> _Goal_: Every line below should be repeated exactly.
— Start Given material —
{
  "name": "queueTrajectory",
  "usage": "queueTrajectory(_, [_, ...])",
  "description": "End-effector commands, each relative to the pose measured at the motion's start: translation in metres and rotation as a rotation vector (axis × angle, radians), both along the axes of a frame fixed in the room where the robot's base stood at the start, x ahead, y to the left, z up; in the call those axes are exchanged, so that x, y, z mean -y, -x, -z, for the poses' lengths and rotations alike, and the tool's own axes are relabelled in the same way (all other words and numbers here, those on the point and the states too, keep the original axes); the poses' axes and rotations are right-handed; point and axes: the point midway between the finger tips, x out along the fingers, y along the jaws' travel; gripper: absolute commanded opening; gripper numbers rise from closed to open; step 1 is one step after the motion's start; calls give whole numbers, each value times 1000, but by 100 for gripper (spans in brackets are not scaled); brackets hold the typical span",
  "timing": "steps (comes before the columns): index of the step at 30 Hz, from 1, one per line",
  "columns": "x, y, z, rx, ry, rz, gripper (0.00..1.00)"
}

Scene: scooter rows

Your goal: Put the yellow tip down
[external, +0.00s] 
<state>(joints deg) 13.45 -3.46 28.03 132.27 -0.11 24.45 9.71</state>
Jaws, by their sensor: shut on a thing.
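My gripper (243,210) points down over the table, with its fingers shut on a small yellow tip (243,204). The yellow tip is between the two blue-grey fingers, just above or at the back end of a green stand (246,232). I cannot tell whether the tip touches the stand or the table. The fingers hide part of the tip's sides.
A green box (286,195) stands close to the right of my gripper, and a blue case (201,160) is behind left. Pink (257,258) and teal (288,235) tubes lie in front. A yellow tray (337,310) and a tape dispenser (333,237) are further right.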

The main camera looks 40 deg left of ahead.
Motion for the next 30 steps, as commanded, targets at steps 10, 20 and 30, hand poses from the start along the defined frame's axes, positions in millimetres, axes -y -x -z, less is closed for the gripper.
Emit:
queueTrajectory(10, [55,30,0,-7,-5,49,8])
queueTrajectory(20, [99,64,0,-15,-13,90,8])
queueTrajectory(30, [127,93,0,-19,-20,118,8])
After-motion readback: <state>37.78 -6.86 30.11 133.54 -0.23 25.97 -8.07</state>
— End Given material —
> _Solution_:
{
  "name": "queueTrajectory",
  "usage": "queueTrajectory(_, [_, ...])",
  "description": "End-effector commands, each relative to the pose measured at the motion's start: translation in metres and rotation as a rotation vector (axis × angle, radians), both along the axes of a frame fixed in the room where the robot's base stood at the start, x ahead, y to the left, z up; in the call those axes are exchanged, so that x, y, z mean -y, -x, -z, for the poses' lengths and rotations alike, and the tool's own axes are relabelled in the same way (all other words and numbers here, those on the point and the states too, keep the original axes); the poses' axes and rotations are right-handed; point and axes: the point midway between the finger tips, x out along the fingers, y along the jaws' travel; gripper: absolute commanded opening; gripper numbers rise from closed to open; step 1 is one step after the motion's start; calls give whole numbers, each value times 1000, but by 100 for gripper (spans in brackets are not scaled); brackets hold the typical span",
  "timing": "steps (comes before the columns): index of the step at 30 Hz, from 1, one per line",
  "columns": "x, y, z, rx, ry, rz, gripper (0.00..1.00)"
}

Scene: scooter rows

Your goal: Put the yellow tip down
[external, +0.00s] 
<state>(joints deg) 13.45 -3.46 28.03 132.27 -0.11 24.45 9.71</state>
Jaws, by their sensor: shut on a thing.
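My gripper (243,210) points down over the table, with its fingers shut on a small yellow tip (243,204). The yellow tip is between the two blue-grey fingers, just above or at the back end of a green stand (246,232). I cannot tell whether the tip touches the stand or the table. The fingers hide part of the tip's sides.
A green box (286,195) stands close to the right of my gripper, and a blue case (201,160) is behind left. Pink (257,258) and teal (288,235) tubes lie in front. A yellow tray (337,310) and a tape dispenser (333,237) are further right.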

The main camera looks 40 deg left of ahead.
Motion for the next 30 steps, as commanded, targets at steps 10, 20 and 30, hand poses from the start along the defined frame's axes, positions in millimetres, axes -y -x -z, less is closed for the gripper.
Emit:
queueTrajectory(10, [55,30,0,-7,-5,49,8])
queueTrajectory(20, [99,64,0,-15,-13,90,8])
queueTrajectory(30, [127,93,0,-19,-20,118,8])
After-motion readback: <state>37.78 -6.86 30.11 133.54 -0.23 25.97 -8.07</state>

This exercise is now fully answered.